→ **Brief**:
Select from the records below every line that has the word "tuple" in it.

#####

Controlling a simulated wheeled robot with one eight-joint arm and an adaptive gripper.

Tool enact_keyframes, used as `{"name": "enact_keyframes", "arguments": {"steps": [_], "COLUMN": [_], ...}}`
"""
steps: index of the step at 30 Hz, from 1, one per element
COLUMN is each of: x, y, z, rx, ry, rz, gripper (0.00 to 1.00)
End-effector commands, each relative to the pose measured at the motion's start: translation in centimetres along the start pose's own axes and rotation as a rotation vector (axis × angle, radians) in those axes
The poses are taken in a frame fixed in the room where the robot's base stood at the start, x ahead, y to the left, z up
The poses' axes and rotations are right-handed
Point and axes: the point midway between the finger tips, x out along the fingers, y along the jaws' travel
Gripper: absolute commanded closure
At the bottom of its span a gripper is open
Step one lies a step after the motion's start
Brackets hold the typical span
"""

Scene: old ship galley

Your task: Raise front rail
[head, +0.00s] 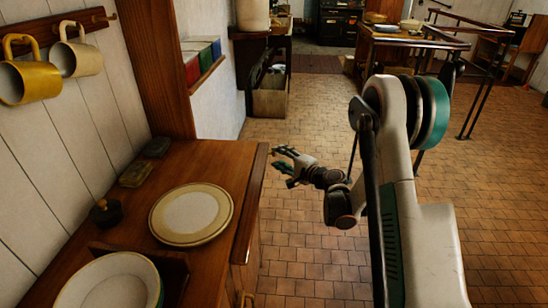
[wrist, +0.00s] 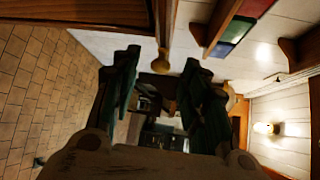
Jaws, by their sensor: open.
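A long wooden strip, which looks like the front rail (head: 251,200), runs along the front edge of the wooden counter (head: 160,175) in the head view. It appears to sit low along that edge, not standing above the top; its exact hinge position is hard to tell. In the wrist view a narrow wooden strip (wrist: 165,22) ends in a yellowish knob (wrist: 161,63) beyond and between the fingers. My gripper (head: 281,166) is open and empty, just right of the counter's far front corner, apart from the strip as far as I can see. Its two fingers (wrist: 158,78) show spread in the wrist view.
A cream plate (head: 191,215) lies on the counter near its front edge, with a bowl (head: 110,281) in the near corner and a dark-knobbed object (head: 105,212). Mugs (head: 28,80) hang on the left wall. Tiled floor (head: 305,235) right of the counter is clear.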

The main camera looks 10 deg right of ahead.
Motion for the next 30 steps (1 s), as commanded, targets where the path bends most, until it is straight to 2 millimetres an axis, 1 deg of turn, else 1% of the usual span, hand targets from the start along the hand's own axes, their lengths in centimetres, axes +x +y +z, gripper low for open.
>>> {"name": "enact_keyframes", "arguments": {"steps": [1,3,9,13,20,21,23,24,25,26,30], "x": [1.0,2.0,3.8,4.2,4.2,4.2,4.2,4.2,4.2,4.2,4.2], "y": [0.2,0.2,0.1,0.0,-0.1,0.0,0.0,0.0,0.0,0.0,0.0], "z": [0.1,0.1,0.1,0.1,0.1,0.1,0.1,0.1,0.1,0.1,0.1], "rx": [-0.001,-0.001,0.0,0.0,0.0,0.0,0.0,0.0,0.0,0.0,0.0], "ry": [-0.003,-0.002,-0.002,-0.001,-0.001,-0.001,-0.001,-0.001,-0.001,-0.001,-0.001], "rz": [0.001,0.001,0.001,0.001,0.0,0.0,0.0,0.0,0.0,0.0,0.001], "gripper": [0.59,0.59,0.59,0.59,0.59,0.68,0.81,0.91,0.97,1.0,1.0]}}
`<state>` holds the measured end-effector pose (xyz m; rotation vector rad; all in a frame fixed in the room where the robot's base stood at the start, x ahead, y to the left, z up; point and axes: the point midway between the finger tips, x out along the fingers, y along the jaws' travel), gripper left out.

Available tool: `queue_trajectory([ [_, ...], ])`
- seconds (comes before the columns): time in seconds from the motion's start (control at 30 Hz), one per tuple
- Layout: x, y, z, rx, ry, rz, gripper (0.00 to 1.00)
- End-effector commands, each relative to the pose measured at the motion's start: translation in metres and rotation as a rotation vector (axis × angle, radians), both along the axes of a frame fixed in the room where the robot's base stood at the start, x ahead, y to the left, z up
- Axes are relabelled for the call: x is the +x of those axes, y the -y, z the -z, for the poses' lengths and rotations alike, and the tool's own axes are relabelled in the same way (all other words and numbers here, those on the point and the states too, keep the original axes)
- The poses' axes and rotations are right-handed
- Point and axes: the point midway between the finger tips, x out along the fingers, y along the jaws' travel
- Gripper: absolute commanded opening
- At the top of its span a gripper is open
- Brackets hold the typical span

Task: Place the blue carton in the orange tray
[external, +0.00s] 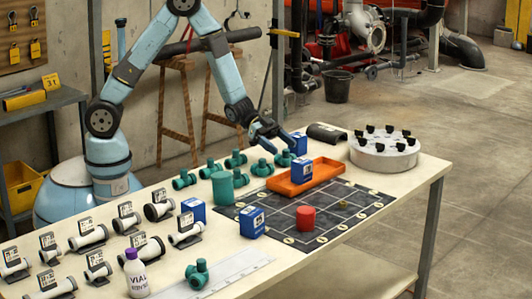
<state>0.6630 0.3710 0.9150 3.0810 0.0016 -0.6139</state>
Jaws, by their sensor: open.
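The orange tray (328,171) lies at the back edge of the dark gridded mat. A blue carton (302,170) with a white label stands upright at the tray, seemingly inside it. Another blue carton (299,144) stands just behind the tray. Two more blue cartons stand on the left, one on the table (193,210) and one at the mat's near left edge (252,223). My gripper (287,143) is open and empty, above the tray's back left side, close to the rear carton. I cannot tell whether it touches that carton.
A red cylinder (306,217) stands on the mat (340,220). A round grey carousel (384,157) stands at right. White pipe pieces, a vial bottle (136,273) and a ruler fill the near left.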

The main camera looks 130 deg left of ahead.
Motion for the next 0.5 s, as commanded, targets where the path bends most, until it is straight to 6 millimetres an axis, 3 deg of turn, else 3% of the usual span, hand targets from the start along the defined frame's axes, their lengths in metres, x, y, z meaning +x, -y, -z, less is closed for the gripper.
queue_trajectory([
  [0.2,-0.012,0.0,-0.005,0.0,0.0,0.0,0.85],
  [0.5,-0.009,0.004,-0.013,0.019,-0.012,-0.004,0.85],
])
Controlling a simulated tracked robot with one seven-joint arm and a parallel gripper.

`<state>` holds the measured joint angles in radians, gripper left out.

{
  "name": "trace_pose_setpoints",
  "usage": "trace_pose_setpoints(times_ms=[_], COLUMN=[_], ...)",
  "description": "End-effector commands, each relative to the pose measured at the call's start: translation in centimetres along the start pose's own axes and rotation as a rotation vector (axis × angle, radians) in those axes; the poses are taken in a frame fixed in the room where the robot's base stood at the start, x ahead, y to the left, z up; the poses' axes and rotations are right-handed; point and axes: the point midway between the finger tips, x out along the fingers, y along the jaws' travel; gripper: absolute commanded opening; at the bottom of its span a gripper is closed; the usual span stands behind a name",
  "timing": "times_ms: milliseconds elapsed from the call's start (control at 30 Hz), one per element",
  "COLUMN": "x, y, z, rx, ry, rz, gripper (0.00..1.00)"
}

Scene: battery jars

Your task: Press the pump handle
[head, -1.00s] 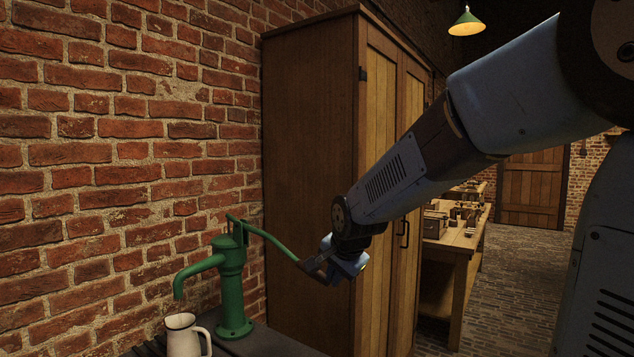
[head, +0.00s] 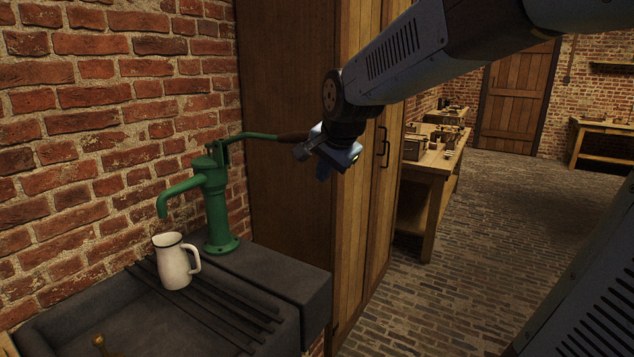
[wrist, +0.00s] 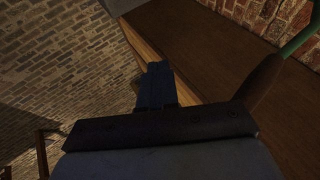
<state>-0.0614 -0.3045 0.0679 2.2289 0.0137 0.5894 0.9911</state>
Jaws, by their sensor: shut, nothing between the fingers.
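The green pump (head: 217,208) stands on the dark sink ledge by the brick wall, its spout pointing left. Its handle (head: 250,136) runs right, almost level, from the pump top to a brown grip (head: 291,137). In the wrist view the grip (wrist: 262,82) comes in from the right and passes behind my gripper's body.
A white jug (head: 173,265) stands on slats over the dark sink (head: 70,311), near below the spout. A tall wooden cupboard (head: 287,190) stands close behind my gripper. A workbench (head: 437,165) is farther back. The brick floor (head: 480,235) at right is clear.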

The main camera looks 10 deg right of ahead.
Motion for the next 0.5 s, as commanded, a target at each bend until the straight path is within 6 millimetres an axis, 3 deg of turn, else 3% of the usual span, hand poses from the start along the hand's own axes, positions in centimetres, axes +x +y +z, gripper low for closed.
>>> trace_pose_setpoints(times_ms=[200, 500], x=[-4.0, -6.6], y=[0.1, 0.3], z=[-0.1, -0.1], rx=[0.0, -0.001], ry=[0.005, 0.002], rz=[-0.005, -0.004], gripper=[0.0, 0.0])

#####

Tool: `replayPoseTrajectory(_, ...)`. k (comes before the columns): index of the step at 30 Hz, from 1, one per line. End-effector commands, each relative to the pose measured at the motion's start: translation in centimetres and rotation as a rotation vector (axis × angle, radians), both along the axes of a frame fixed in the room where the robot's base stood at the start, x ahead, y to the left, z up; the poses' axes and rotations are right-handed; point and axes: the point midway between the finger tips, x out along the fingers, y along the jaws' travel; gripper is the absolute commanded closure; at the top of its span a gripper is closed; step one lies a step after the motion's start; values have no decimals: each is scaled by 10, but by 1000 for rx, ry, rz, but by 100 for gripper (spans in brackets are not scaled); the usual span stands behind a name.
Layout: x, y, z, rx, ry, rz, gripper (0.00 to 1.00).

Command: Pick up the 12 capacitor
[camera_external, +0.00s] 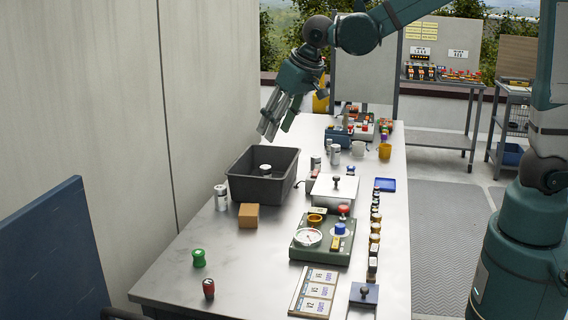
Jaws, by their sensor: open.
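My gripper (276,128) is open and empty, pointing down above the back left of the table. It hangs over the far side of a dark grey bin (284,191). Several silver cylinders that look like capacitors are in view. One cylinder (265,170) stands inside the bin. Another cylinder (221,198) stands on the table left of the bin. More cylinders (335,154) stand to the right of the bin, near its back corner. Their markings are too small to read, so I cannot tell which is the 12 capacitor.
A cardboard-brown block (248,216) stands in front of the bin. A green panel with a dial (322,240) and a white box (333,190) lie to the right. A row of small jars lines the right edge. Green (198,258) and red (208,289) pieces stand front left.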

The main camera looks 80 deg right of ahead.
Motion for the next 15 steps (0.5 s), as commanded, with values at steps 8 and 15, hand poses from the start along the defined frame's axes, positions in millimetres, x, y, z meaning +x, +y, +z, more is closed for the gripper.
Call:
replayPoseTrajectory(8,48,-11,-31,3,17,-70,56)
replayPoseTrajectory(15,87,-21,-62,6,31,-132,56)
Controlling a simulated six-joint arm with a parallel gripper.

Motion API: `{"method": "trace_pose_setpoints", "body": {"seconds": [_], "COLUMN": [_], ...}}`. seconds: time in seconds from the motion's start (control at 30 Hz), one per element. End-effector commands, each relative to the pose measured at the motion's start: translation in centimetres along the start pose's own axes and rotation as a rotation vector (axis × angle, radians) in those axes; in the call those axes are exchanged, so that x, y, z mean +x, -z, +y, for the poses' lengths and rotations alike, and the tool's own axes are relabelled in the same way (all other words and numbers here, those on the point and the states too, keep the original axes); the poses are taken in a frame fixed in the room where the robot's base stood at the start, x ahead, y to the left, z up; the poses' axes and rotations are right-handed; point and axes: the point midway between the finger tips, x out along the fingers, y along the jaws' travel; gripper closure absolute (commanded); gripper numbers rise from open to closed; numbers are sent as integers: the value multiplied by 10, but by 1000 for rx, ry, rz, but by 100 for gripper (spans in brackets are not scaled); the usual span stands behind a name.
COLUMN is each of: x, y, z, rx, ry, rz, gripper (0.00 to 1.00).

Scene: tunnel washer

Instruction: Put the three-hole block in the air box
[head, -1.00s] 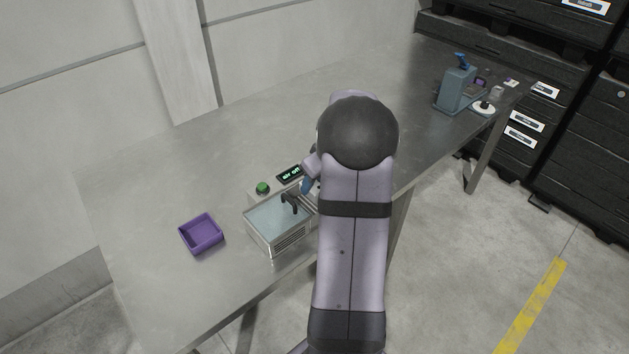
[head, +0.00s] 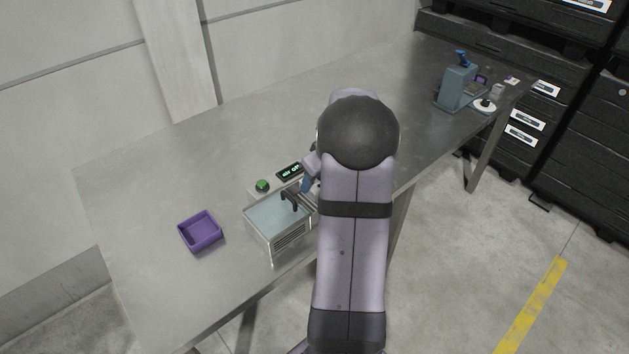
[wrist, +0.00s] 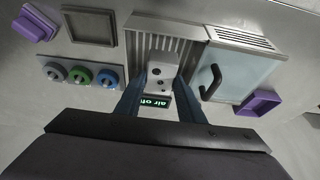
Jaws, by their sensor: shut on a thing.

#####

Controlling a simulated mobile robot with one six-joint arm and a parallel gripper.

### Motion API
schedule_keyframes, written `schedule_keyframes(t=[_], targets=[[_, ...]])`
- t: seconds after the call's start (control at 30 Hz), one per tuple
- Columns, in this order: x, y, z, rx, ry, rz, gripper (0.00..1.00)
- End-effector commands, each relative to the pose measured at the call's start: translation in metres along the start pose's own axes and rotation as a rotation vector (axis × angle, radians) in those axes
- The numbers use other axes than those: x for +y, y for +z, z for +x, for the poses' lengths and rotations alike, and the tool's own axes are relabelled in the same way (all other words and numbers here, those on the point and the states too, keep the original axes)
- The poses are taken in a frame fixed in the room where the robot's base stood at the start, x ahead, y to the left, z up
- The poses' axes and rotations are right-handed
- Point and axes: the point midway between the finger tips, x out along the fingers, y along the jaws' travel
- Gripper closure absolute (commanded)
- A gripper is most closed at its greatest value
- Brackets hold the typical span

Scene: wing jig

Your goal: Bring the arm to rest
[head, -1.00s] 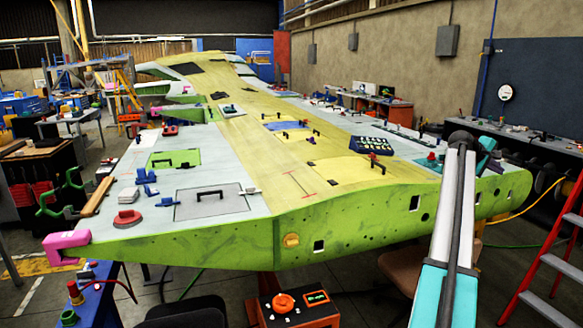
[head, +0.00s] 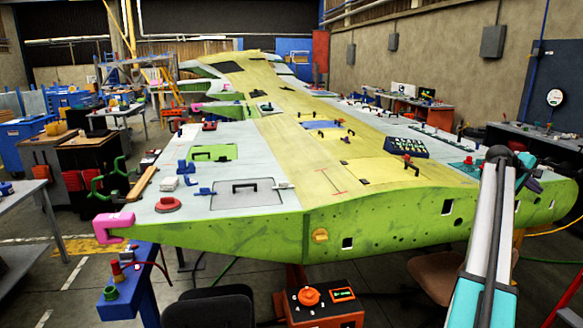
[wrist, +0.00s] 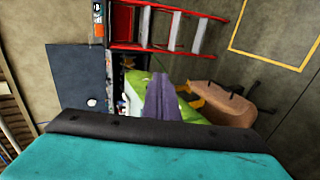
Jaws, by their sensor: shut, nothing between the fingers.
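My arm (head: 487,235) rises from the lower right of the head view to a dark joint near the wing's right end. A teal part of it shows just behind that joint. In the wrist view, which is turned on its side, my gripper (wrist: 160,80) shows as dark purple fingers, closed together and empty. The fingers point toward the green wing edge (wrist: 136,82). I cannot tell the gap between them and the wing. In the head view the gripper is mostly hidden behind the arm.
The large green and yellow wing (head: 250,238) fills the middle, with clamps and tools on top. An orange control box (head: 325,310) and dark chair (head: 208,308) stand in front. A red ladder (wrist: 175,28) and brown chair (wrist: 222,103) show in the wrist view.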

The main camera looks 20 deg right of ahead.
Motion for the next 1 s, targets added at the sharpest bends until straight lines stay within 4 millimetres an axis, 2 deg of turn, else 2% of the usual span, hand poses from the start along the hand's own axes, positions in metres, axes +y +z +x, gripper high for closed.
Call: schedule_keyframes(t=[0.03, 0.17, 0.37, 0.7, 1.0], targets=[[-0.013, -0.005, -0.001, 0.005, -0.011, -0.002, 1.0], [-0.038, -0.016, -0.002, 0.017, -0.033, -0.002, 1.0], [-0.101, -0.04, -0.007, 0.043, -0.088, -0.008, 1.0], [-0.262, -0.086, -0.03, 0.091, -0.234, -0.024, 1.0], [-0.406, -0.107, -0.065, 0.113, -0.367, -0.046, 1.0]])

#####

→ **Solution to the problem**:
- seconds (comes before the columns): time in seconds from the motion's start (control at 30 Hz), one per tuple
- t: seconds after the call's start (control at 30 Hz), one per tuple

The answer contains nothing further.